To be more precise, if X and Y are not identical, there will always be some type that extends one of them, and doesn't extend the other. And if you try to use this type for T you get non-sense. Actually if you try to assign y = x, the compiler gives you an error like this:

Type '<T>() => T extends number ? 1 : 2' is not assignable to type '<T>() => T extends string ? 1 : 2'.
  Type 'T extends number ? 1 : 2' is not assignable to type 'T extends string ? 1 : 2'.
    Type '1 | 2' is not assignable to type 'T extends string ? 1 : 2'.
      Type '1' is not assignable to type 'T extends string ? 1 : 2'.

Since there is always a type that is assignable to one of X and Y and not the other, it is forced to treat the return type of x as 1 | 2, which is not assignable to T extends ... ? 1 : 2, because T could extend this ... or it could not.

This is basically what this Equals type boils down to, hope it's more or less clear, how it works.

---

UPD 2: I wanted to add another simple example, where a naïve equality check fails, but Equals doesn't. Let X = {a?: number} and Y = {}, then

type NaiveEquals<X, Y> = 
  X extends Y ? Y extends X ? true : false : false

type A = NaiveEquals<{a?: number}, {}> // true
type B = Equals<{a?: number}, {}> // false

Remark: if you want to be meticulous, in theory A should also be false, because {} extends {a?: number} should be false (not all values of type {} are assignable to a variable of type {a?: number}). But TS is "not 100% sound" as it claims, so in TS this is true.

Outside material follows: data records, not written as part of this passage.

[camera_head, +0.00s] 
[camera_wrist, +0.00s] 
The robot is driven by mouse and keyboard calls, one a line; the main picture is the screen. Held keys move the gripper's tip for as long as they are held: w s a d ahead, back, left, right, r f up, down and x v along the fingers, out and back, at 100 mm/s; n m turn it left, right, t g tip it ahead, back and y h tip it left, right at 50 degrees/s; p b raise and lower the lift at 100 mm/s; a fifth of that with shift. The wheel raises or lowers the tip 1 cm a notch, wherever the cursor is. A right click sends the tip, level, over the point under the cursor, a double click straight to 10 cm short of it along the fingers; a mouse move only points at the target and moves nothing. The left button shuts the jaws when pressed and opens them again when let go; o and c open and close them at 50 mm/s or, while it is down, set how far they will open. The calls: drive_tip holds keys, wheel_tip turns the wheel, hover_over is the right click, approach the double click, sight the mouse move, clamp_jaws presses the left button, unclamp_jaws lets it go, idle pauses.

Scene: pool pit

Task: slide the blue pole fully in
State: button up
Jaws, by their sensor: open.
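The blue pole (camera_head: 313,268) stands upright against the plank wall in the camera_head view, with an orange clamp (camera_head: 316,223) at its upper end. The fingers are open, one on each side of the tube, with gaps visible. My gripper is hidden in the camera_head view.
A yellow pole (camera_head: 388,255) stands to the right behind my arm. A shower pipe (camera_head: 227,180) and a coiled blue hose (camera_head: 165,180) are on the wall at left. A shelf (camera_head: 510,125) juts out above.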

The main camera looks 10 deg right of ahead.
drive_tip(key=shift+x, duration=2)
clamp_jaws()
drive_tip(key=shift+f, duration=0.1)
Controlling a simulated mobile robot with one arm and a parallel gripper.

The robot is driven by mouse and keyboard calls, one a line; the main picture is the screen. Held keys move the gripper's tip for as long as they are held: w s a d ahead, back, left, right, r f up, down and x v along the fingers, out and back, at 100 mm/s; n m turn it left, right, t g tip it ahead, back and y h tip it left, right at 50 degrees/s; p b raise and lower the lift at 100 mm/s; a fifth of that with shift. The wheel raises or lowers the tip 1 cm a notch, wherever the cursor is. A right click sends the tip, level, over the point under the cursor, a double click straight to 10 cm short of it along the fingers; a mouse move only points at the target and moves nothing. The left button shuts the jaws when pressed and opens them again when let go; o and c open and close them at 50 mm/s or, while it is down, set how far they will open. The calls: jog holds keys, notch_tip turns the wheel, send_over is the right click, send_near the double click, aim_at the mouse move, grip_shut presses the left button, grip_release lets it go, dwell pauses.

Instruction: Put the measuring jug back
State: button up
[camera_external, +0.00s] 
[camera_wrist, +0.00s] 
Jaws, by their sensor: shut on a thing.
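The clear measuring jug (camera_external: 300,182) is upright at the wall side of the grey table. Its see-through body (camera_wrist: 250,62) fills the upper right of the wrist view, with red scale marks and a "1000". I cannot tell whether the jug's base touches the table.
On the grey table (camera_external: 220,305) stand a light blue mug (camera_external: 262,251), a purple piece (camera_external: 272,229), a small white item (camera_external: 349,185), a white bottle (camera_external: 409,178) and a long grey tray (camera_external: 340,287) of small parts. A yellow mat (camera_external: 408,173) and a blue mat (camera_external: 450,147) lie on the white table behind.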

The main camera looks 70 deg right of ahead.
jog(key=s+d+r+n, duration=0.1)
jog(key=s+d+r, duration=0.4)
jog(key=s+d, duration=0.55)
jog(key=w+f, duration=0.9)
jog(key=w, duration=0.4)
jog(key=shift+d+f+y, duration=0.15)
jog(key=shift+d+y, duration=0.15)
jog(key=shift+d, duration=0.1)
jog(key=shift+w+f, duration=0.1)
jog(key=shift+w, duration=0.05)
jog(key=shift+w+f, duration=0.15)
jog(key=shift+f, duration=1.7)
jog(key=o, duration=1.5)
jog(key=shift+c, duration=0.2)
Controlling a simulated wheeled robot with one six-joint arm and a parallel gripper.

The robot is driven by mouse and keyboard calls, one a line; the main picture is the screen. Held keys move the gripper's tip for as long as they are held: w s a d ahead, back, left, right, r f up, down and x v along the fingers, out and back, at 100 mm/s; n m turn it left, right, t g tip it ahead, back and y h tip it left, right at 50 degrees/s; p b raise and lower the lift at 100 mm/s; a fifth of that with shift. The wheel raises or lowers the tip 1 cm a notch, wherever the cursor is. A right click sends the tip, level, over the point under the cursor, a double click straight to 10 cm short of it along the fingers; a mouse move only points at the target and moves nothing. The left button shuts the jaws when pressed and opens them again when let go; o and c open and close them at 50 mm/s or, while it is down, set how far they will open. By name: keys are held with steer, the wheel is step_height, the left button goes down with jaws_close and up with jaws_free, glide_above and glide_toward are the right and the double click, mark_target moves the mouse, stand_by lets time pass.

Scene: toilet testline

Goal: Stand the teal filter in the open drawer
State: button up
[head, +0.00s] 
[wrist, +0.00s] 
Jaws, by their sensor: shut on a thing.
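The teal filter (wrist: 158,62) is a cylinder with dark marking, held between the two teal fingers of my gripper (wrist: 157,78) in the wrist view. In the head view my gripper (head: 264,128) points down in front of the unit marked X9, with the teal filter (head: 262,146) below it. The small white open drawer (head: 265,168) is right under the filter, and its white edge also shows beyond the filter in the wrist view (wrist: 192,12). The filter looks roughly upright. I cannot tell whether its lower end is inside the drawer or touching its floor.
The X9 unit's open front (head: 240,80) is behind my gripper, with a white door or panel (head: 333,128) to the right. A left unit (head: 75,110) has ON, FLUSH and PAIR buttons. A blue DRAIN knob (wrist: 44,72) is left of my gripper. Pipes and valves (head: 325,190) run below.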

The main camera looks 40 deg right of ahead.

Here for example type {a: string} is assignable to {}, but not to {a?: number}, so when you use it you get an error:

declare let x: <T>() => (T extends {a?: number} ? 1 : 2)
declare let y: <T>() => (T extends {} ? 1 : 2)

// "a" is of type "2" because {a: string} doesn't extend {a?: number}
const a = x<{a: string}>()

// "b" is of type "1"
const b = y<{a: string}>()

y = x
// According to type declaration of "y" this should be of type "1", but we just
// assigned x to y, and "x" returns "2" in this scenario
const c = y<{a: string}>()

---

UPD 1:

Speaking about why Equals<{x: 1} & {y: 2}, {x: 1, y: 2}> is false

tl;dr As far as I understand, it is an implementation detail (not sure if I should call it a bug, this may be intentionally wrong behaviour, language limitation, performance trade-off or whatever)

Theoretically, of course, this should be true. As I described above, Equals returns false (in theory) if and only if there exists a type C such that C is assignable to one of X and Y, but not to the other. In this case in the example above if you do x = y and stick it in (x<C>() and y<C>()), you get wrong typings. Here, however, this is not the case, everything that is assignable to {x: 1} & {y: 2} is assignable to {x: 1, y: 2}, so in theory Equals should return true.

In practice, however, it seems like typescript implementation takes a lazier approach when deciding whether types are identical. I should note, that this is a bit of speculation, I never contributed to typescript and don't know its source code, but here is what I found during the last 10 minutes, I could totally miss some details, but the idea should be correct.

The file that does the type checking in ts repository is checker.ts (the link leads to the version of the file between ts 4.4 and 4.5, in future this can change). Here line 19130 seems like the place where the T extends X ? 1 : 2 and T extends Y ? 1 : 2 parts are compared. Here are the relevant parts:

// Line 19130
// Two conditional types 'T1 extends U1 ? X1 : Y1' and 'T2 extends U2 ? X2 : Y2' are related if
// one of T1 and T2 is related to the other, U1 and U2 are identical types, X1 is related to X2,
// and Y1 is related to Y2.
// ...
let sourceExtends = (source as ConditionalType).extendsType;
// ...
// Line 19143
if (isTypeIdenticalTo(sourceExtends, (target as ConditionalType).extendsType) && /* ... */) {
  // ...
}

The comment says that these types are related, if, among other conditions, U1 and U2, in our case X and Y, are identical, this is exactly what we are trying to check. On line 19143 you can see the types after extends are being compared, which leads to isTypeIdenticalTo function, which in turn calls isTypeRelatedTo(source, target, identityRelation):

function isTypeRelatedTo(source: Type, target: Type, relation: /* ... */) {
    // ...
    if (source === target) {
        return true;
    }
    if (relation !== identityRelation) {
        // ...
    }
    else {
        if (source.flags !== target.flags) return false;
        if (source.flags & TypeFlags.Singleton) return true;
    }
    // ...
}

You can see that first it checks if they are exactly the same type (which {x: 1} & {y: 2} and {x: 1, y: 2} are not as far as ts implementation is concerned), then it compares their flags. If you look at the definition of the Type type here you will find that flags is of type TypeFlags which is defined here and would you look at that: intersection has it own flag. So {x: 1} & {y: 2} has a flag Intersection, {x: 1, y: 2} does not, therefore they are not related, therefore Equals returns false although in theory it should not.